To address the growing complexity of network structures and the increasing diversity of QoS requirements brought about by emerging network services, we propose a multi-agent intelligent routing algorithm that integrates deep reinforcement learning with graph neural networks. A Deep Q-Network is employed to construct the policy model, while a message-passing neural network is used to model the topology of industrial SDN networks and extract structural features, thereby improving the accuracy of state representations and enhancing model generalization. Furthermore, a multi-agent system is incorporated to jointly optimize multiple QoS objectives, including network traffic volume, service delay, and load balancing. Experimental results demonstrate that the proposed algorithm outperforms existing approaches by improving average network traffic volume by 12.51%, average link load by 18.60%, and the number of flows meeting delay requirements by 13.64%. In addition, the algorithm exhibits strong adaptability to networks of varying scales, reflecting high flexibility and compatibility.

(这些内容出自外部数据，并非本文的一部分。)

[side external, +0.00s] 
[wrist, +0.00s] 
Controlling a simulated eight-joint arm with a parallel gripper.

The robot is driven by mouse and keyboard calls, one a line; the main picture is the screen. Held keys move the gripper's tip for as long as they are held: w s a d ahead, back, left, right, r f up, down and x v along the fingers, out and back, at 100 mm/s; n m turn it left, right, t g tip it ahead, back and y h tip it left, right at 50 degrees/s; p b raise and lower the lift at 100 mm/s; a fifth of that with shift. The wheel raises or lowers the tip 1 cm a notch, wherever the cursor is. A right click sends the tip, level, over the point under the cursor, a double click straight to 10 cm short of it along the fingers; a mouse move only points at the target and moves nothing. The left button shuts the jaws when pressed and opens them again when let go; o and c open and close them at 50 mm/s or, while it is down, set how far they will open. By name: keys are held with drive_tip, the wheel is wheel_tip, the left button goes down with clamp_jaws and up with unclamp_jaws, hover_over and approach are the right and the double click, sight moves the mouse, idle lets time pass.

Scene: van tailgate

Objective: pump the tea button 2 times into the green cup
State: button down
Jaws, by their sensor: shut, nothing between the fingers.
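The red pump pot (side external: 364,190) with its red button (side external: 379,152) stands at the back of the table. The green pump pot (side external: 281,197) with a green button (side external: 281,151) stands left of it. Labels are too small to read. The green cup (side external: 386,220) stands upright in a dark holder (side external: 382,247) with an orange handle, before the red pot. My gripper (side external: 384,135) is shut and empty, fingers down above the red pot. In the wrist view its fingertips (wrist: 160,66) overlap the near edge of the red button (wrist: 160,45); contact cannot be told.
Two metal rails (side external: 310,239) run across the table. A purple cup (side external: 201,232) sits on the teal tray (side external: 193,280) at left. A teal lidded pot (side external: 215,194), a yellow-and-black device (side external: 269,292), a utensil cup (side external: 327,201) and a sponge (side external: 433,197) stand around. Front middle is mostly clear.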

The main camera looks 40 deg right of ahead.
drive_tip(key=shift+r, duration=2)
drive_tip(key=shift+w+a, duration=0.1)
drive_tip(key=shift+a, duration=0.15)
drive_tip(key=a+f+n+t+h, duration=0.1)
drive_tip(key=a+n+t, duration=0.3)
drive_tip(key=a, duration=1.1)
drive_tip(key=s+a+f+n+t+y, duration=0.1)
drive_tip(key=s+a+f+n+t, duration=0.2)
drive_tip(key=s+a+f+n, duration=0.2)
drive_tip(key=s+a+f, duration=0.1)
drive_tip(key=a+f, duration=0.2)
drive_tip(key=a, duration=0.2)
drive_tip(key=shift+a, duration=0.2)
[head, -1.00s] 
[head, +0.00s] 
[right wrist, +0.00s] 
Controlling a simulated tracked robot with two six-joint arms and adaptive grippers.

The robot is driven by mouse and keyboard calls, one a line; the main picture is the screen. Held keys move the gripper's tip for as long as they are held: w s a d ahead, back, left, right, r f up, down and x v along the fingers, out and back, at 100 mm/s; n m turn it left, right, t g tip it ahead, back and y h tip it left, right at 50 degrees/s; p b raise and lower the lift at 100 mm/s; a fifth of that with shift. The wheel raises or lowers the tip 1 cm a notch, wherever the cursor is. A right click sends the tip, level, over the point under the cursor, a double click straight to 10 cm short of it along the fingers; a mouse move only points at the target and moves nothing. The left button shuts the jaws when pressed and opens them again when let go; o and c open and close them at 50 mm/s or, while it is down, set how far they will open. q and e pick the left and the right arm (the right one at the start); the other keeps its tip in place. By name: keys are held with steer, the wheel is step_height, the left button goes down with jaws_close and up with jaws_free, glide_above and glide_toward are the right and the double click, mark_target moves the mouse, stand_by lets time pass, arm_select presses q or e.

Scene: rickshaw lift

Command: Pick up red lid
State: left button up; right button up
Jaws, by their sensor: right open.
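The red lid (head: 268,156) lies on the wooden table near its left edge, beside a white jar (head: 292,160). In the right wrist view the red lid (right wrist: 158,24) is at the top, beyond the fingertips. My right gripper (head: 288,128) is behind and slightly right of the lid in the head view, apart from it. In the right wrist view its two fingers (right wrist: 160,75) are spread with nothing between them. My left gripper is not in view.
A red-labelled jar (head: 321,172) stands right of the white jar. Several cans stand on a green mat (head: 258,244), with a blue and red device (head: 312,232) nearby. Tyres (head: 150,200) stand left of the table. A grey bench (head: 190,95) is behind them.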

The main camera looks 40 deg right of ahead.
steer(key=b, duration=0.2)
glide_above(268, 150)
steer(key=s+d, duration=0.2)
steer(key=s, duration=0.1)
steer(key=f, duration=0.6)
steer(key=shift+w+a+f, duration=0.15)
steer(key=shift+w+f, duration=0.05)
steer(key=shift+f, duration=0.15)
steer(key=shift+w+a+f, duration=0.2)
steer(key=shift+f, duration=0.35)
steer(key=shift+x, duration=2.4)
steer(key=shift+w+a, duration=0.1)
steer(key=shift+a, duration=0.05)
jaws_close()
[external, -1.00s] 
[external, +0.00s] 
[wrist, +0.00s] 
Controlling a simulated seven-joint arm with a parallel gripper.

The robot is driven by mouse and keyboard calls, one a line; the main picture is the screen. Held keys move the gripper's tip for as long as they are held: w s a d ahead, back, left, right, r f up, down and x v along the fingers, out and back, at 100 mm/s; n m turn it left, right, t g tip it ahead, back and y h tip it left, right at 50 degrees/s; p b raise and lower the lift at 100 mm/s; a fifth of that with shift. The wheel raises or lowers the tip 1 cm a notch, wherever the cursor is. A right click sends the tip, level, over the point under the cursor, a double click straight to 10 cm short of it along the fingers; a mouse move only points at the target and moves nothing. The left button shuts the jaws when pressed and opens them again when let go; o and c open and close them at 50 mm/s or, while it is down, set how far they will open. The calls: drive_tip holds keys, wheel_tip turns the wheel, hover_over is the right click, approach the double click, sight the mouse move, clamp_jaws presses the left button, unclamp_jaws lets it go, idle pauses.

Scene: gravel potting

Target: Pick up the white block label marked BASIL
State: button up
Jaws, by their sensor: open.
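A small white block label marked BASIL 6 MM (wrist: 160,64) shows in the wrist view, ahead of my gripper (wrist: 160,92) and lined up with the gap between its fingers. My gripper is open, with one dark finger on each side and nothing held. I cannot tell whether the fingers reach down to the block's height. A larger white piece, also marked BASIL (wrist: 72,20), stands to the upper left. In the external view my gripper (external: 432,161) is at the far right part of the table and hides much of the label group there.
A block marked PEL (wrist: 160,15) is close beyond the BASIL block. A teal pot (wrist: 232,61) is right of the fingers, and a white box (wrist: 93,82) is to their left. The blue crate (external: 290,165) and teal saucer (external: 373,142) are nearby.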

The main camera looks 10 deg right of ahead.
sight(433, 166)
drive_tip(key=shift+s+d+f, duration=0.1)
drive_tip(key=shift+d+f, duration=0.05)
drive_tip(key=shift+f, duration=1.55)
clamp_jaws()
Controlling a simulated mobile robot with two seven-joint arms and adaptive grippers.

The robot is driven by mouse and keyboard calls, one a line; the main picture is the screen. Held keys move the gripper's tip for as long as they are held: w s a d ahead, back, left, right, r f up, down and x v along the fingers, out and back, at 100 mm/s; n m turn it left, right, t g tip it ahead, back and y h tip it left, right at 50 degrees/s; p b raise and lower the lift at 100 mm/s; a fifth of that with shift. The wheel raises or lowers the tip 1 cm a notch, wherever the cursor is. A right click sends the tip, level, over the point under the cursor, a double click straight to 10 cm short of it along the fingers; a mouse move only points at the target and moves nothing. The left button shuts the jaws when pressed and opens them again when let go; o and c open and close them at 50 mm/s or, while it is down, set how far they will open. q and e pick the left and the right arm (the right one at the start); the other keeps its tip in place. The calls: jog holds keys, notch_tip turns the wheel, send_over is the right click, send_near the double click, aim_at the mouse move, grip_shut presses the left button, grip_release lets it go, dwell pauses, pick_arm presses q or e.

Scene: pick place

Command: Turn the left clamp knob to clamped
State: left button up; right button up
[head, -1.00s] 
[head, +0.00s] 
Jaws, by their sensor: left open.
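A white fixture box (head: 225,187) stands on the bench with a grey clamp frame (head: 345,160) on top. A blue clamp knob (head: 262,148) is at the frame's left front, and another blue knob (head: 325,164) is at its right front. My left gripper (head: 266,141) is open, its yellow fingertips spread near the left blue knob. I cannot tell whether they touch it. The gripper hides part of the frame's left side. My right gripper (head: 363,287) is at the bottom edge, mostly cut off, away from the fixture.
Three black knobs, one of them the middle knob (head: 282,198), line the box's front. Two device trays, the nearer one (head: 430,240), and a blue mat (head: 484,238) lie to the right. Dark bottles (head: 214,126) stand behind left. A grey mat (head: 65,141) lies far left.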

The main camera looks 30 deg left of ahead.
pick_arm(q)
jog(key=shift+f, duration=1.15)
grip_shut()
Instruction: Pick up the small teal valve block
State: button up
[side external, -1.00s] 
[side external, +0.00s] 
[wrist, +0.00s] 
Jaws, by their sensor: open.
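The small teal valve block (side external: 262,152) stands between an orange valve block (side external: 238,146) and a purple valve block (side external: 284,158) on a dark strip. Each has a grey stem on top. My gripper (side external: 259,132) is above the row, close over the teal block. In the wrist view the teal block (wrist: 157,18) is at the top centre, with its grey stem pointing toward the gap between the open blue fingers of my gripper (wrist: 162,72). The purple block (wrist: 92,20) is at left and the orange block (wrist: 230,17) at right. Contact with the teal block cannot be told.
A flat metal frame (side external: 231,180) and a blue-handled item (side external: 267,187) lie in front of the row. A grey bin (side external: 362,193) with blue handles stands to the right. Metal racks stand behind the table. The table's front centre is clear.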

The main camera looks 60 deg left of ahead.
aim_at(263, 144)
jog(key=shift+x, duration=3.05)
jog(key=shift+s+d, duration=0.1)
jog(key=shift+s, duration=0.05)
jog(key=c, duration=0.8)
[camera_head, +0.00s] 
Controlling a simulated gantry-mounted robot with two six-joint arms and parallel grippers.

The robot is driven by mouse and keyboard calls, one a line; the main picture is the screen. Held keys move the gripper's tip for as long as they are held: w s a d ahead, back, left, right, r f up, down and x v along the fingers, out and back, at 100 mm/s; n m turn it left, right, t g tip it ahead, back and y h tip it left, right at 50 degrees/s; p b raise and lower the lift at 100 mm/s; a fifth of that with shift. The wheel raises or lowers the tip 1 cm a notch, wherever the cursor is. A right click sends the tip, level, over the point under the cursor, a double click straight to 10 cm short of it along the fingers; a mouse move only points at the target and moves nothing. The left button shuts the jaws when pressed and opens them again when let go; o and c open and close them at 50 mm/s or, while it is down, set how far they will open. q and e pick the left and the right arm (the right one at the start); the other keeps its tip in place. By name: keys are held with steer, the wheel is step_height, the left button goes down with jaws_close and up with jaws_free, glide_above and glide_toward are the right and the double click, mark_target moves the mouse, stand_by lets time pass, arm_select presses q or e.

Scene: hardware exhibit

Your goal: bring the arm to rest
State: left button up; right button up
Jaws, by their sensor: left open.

Given the inherent conflicts among service delay, network traffic, and link load objectives, and the necessity for information sharing and coordination among agents, cooperative and competitive relationships naturally arise in the multi-agent system. To enhance adaptability in multi-objective optimization and improve overall network performance, a dynamic weight allocation mechanism is introduced. This mechanism adjusts the weights of each objective in real time based on the current network state, ensuring global performance optimization. Experimental results confirm that the proposed method effectively integrates multiple objectives, enhances overall network performance, and ensures system stability and service quality.